◆ Supplied information

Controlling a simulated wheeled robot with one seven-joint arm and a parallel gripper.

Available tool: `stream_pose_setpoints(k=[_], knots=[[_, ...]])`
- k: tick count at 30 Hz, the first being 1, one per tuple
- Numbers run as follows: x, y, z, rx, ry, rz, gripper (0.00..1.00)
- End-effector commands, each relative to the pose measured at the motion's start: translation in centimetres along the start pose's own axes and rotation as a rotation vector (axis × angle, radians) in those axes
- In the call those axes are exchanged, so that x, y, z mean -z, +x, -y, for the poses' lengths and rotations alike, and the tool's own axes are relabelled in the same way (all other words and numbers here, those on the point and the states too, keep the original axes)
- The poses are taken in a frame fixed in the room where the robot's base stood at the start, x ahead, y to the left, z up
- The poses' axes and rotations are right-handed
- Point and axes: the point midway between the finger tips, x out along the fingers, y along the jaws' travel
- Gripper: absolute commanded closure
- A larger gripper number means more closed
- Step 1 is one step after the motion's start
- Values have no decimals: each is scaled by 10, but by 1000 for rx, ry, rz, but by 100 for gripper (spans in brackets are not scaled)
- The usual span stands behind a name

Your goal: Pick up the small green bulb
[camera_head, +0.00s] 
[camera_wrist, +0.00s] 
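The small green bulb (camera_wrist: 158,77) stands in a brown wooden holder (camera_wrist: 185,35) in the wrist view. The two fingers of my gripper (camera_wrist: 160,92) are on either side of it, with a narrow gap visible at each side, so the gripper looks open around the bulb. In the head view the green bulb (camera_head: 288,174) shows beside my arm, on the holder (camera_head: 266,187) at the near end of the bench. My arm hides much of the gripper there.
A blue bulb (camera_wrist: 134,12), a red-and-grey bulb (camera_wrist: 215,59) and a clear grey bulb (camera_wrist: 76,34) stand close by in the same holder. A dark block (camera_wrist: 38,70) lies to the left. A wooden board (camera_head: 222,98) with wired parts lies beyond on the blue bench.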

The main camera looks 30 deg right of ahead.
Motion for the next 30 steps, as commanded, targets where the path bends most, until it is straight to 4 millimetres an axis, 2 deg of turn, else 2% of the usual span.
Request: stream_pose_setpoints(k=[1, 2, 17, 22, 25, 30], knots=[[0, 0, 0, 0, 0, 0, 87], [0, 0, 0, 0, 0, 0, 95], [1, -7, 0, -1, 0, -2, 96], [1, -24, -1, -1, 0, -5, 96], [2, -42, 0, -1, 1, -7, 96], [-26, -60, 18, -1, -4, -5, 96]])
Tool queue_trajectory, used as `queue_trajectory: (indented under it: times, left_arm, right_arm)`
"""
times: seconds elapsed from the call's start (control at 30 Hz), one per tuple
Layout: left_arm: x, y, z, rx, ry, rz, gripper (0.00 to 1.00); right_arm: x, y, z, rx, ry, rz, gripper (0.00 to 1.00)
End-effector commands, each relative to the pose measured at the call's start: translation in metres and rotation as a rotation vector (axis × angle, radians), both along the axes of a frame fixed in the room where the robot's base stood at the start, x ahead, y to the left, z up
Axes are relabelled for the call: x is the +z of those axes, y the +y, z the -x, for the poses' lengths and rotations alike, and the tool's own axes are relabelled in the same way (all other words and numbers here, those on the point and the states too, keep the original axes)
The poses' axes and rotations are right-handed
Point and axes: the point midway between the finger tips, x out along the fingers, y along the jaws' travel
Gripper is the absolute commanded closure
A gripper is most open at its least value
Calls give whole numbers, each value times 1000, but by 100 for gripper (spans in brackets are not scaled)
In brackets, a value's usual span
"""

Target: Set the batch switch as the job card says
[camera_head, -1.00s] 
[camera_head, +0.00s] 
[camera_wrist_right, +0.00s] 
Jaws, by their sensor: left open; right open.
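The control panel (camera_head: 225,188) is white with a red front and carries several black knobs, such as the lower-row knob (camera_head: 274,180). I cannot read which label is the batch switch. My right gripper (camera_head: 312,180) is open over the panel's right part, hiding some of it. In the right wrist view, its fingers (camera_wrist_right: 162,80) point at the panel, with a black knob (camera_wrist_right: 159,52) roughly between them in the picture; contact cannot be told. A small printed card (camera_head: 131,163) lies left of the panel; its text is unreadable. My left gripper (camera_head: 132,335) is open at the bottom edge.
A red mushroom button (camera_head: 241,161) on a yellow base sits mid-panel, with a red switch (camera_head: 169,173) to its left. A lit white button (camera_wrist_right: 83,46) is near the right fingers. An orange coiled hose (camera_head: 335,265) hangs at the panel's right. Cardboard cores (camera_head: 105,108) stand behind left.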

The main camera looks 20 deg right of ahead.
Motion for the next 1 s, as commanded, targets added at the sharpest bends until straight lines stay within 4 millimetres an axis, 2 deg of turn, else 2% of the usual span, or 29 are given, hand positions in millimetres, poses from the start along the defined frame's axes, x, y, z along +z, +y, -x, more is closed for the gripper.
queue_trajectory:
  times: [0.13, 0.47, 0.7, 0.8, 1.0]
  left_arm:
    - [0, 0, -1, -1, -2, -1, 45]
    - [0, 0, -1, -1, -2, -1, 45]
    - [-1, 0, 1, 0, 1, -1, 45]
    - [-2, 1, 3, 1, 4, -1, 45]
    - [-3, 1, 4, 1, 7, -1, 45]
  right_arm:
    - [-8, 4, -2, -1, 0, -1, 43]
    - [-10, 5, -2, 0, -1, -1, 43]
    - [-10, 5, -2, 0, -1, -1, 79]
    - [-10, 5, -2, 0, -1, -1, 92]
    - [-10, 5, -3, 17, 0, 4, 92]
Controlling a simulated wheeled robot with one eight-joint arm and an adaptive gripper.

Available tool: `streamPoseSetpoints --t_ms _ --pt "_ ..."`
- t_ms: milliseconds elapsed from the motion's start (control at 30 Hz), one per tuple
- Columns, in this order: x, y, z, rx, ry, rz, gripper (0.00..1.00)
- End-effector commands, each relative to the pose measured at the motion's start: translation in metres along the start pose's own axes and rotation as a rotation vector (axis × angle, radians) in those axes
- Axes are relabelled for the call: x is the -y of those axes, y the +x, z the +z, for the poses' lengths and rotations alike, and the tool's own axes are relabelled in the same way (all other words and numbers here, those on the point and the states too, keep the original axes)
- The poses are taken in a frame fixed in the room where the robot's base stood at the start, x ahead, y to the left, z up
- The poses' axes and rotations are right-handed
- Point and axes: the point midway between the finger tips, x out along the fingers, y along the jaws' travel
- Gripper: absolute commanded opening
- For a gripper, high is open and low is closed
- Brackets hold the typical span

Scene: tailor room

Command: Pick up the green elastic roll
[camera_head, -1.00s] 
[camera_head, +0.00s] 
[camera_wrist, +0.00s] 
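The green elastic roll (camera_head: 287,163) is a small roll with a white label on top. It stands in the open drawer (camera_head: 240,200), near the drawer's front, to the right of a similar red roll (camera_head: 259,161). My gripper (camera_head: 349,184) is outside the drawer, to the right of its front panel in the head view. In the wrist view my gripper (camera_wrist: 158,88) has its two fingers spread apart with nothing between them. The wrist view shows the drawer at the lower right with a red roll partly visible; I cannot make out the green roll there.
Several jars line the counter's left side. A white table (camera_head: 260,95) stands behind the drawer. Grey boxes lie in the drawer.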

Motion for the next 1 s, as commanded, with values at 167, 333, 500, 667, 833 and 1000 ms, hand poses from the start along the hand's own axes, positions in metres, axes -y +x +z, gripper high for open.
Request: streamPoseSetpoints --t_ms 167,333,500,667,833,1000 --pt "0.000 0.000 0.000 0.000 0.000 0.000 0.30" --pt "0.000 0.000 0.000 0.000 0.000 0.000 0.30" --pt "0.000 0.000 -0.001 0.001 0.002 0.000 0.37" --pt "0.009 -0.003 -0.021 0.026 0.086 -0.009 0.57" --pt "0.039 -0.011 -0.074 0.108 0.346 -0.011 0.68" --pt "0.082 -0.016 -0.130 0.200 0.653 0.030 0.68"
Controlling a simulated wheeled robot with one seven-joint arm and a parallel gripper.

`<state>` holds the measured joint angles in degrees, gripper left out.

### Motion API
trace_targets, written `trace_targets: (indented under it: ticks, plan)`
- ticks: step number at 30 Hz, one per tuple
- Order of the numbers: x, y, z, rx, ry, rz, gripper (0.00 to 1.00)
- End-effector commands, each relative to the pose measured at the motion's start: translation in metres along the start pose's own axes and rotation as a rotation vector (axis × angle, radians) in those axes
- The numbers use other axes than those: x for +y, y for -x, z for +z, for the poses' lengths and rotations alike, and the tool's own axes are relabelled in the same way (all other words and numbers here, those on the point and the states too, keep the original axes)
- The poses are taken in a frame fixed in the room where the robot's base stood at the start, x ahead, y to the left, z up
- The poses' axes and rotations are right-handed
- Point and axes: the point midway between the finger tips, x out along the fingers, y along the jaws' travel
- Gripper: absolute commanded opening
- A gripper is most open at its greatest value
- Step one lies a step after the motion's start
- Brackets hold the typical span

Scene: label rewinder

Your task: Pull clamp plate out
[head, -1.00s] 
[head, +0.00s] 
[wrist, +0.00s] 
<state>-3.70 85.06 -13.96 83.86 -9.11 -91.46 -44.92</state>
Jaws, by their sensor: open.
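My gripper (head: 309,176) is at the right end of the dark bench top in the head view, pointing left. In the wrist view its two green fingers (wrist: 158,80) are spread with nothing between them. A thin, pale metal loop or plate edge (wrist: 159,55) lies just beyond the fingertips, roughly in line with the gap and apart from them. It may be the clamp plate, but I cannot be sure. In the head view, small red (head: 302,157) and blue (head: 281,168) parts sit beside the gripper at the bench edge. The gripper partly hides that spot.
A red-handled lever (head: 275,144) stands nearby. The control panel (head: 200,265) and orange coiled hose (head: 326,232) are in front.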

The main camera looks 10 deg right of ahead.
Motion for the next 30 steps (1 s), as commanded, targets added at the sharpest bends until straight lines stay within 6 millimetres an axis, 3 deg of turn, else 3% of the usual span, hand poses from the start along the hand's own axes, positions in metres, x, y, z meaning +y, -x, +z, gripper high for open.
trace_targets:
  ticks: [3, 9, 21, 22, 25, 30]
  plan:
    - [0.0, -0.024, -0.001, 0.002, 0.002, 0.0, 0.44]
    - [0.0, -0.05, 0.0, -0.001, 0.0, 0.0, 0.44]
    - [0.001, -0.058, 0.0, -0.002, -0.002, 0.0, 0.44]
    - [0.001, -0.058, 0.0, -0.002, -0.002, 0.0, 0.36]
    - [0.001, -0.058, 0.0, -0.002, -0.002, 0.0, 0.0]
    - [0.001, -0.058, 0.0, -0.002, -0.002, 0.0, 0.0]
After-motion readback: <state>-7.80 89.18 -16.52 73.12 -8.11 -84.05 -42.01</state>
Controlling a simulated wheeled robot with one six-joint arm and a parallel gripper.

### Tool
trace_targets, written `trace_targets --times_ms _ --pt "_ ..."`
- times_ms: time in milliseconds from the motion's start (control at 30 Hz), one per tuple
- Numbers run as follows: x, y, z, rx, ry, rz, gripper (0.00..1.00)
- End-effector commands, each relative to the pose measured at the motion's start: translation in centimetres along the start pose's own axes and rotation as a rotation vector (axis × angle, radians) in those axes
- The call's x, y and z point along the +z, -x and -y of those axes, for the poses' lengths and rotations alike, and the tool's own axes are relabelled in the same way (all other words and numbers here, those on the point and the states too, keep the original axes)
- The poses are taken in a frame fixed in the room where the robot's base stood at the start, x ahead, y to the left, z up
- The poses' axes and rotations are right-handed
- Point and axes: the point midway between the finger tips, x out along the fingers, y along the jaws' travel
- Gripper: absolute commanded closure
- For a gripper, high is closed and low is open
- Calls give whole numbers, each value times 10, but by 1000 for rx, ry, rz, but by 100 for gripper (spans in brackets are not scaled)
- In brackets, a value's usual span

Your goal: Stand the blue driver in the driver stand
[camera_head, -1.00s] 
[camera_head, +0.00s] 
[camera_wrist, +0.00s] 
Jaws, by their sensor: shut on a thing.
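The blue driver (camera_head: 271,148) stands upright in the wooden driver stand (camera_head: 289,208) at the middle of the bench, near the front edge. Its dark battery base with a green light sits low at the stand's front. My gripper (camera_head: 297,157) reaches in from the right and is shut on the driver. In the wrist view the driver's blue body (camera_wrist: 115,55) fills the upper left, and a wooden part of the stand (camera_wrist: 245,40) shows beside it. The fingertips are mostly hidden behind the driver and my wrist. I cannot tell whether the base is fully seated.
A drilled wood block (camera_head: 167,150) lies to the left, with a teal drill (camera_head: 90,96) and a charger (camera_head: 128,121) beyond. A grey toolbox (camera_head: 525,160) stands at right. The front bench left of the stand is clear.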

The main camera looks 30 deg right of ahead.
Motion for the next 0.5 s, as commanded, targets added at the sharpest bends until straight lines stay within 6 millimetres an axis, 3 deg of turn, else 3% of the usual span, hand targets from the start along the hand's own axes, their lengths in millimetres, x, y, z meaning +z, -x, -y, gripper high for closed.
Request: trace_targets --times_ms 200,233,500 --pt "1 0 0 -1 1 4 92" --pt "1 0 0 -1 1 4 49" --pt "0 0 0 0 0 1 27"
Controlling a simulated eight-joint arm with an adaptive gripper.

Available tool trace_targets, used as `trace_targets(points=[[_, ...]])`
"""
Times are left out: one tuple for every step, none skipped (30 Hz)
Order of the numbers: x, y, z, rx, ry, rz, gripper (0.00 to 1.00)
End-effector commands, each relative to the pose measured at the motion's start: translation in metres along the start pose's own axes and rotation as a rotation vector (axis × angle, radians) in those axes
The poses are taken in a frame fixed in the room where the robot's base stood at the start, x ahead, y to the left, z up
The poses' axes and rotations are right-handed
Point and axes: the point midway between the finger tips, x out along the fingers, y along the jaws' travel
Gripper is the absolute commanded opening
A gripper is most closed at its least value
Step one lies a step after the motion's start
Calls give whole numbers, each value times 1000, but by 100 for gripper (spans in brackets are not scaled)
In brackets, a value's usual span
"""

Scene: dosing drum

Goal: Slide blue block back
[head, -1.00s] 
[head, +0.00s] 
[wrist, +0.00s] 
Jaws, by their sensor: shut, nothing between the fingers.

◆ Problem statement
From the line containing "Scene: dosing drum" through the closing line of the material above, return every line exactly and omit all others.

◆ Solution to the exercise
Scene: dosing drum

Goal: Slide blue block back
[head, -1.00s] 
[head, +0.00s] 
[wrist, +0.00s] 
Jaws, by their sensor: shut, nothing between the fingers.

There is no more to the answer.